Salad in the city is a tricky one. Yesterday I visited six supermarkets just to peer at the rocket leaf bags. They all say the same thing – ‘Plastic – currently not recycled.’ Sainsburys I noticed had the occasional plastic wrapper on the odd vegetable, which pointed out that it could be recycled with the plastic bags in larger stores. I was standing in a smaller store as I was reading this.

The path of the potential plastic recycler is a circuitous one.

What are my options here?

  1. Grow my own salad. Yes, fine, see above but not an immediate solution and may have some challenges all by itself.


  1. Give up salad. Seems extreme – surely an enterprising upbeat, window box grower in the city can find a way or two…?


  1. Get a vegetable box delivered, with salad in it. I’ve looked into this. I’ve been in touch twice. So far no response. But this is just life so will keep exploring that option.


  1. Put a note up at work asking if anyone has excess salad in their garden and would they like to sell me some (in a paper bag..) Might work but possible only a seasonal option and most people at work not landowners..

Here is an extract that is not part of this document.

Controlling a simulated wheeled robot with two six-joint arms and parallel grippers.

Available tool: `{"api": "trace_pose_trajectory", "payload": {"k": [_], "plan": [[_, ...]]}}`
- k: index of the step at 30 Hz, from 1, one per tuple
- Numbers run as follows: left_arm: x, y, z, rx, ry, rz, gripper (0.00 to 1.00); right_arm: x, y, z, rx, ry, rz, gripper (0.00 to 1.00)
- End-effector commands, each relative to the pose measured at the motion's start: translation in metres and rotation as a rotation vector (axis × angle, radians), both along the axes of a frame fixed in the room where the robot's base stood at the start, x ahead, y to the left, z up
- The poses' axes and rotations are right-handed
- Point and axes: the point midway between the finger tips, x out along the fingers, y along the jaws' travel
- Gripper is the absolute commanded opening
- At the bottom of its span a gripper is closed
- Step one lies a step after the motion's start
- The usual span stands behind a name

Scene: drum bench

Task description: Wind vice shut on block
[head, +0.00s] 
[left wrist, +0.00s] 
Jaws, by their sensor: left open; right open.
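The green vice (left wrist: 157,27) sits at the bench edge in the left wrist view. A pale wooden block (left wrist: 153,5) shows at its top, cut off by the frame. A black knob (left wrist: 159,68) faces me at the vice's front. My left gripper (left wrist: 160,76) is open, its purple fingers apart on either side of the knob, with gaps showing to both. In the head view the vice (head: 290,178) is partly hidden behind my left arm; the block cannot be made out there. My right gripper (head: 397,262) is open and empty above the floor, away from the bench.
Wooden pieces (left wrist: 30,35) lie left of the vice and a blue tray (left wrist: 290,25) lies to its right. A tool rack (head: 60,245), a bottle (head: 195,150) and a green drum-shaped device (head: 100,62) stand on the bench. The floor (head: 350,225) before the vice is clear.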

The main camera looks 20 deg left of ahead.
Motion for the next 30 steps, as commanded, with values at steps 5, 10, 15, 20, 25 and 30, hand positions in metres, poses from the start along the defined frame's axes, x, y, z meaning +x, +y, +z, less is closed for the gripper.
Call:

  1. Write to the supermarkets of my choice and ask them to change the salad packaging. That shouldn’t take too long…. This is worth doing I know but my inner cynic senses that supermarkets will be part of some complex larger machinery involving EU food laws and will not roll over like good dog. Also there’s a whole, other argument about putting leaves in a plastic bag in the first place….so worth getting clearer about what I would actually want to get behind in my consumer feedback.


  1. Go wild foraging! Not as fantastical as it sounds on one level as I can remember what Garlic Mustard looks like from my studies in Herbology but city greens at leg-cock level are going to be a bit potentially contaminated and where’s the time to make all this happen…?


  1. Prepare to change personal food habits. Oh yes, that one again – this may take some time….

I’m beginning to understand why people fail here or can’t or won’t take this into their consciousness very easily.  And why we need to be part of larger value-based networks to succeed with this. I may have to change in more ways than one!